In December I hit two milestones: turning 50, and running 1,000 miles in a year for the first time in a decade. These weren't totally unrelated - a few years earlier I'd seen 50 coming and decided I better pick up the exercise again. I'd been running regularly since I was in junior high, I knew I could do it even with a hard travel schedule, and I like the thinking time that runs provided, so it was a natural sport to re-engage with.
I wasn't in bad shape, but somehow I felt like I was slowly losing altitude. A little heavier, a little creakier, a little slower. The problem was that every time I started to run more regularly, leg problems, mostly sore knees, would bring me to a halt within a couple of weeks.
Fortunately a series of partially related things got me over the hump.
Winter, "Born to Run", and Flat Shoes
A couple of years ago I found I was running relatively pain-free, despite the usual snow, slush and ice of a New England winter. I figured I was probably just running more gingerly or slowly in the elements, but I happened to read Christopher McDougall's awesome book "Born to Run" at the same time. In addition to convincing me that it wasn't absurd to try to keep running, it raised the question of whether the lack of pain was due to running differently in the muck than I would in the summer.

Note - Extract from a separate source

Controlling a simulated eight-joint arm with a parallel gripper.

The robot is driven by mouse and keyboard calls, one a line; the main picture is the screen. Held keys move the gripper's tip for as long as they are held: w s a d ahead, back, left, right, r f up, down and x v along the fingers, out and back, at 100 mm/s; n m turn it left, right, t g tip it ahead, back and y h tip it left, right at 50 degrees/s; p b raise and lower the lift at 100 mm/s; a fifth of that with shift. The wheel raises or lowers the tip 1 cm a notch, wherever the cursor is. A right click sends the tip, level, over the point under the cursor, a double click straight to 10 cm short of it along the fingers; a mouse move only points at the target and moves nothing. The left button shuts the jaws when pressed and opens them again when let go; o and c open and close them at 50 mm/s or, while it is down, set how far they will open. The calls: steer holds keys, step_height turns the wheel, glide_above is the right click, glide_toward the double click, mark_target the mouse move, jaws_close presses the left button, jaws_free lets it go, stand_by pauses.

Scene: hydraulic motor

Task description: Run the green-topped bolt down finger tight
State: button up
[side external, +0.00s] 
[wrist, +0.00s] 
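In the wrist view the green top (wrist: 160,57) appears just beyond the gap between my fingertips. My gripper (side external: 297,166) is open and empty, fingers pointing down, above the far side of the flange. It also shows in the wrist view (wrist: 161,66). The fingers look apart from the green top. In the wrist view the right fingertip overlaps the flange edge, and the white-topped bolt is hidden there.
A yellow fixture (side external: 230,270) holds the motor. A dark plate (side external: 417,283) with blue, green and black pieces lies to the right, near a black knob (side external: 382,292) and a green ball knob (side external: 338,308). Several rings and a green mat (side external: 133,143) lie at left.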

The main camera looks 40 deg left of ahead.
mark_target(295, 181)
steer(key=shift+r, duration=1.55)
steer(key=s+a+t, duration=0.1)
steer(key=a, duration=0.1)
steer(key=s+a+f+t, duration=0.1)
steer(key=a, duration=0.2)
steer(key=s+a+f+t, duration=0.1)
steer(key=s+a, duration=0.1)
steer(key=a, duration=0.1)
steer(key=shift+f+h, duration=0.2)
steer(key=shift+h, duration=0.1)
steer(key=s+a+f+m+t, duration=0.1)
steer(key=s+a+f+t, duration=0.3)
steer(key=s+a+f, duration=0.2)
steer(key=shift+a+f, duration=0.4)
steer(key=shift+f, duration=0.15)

It seemed to me that I was landing more in the middle of foot in order to get a good grip, so when spring came I tried to keep with that foot strike. Like many runners I decided to try more "minimal" or "natural" running shoes, and was fortunate to be traveling to Boulder, CO regularly for the NEON board of directors, so could visit the Boulder Running Company. In addition to good advice, they will film your foot strike as you run on a treadmill, which is surprisingly revealing. Through a series of shoes I'm now running in Saucony Kinvara 3's(in neon yellow!) and Saucony Xodus 3's, both with a 4mm drop from heel to toe, and a moderate amount of support (I haven't ever gone totally minimal yet).
The result is that over a couple of years, I've been able to dial-in a combination of stride and shoes that work for consistent running on the road and trails.
Trails and Nights
For track workouts on the junior high track team, Coach Pedersen would pile us in a van and drive us out to the woods. We'd do loops on single-track trails, wind sprints up hills, and just have a blast. High school cross-country was fun, but mostly on golf courses in southern Wisconsin, and it wasn't the same.
As an adult, I've run on trails every once in a while, but when I started running regularly again, I decided to make an effort to get out on the trails frequently. It's as good as I remember, and I suspect that the irregularity of the trails has helped me get stronger, and also avoid the repetitive strides and pounding that come on pavement. There's also no traffic, and its far more peaceful if you're trying to work on a problem in your head while you run.
This year I added a new twist by getting a new headlamp and running on trails at night. I stick to trails that I know, and find those runs much different, but as rewarding as the trail runs during the day. I think my favorite these days is trail runs, at night and on the snow.
Time to Fly
The last piece of the puzzle has been totally random. Even though I could run 5 or 6 days a week pain-free, I was having trouble mixing in longer runs over 5 miles or so. My legs would just feel pounded as the run went on, and I'd pay for it for the next 2 or 3 days.
I'd seen a picture of Hoka One One sneakers in Trial Runner magazine, and they looked crazy. But back in Boulder on a trip, the guys urged me to give them a try, and I was intrigued. I decided to give myself 4 more months to get comfortable in my longer runs, but I couldn't break through. So after doing my homework on the web, I picked up a pair of Stinson B Evo's on my next trip to Boulder.
The bottom line is that these shoes are a blast. You can bomb through the woods, cruise on double track and pavement, and the huge landing pad and all of the foam do the trick with regards to wear and tear on the legs. Remarkably, I feel like my natural stride in the Hokas and the Saucony's are almost identical, despite their huge number of physical differences.
Hoka's motto is "time to fly", which I thought was hilarious when I first saw the shoes. But at least once per run it feels like you're flying, especially in the woods.
I've started the New Year strong, and the miles keep on flowing by. I haven't set any particular goals, and I'm not feeling real compelled to -- I'm just happy to be getting out.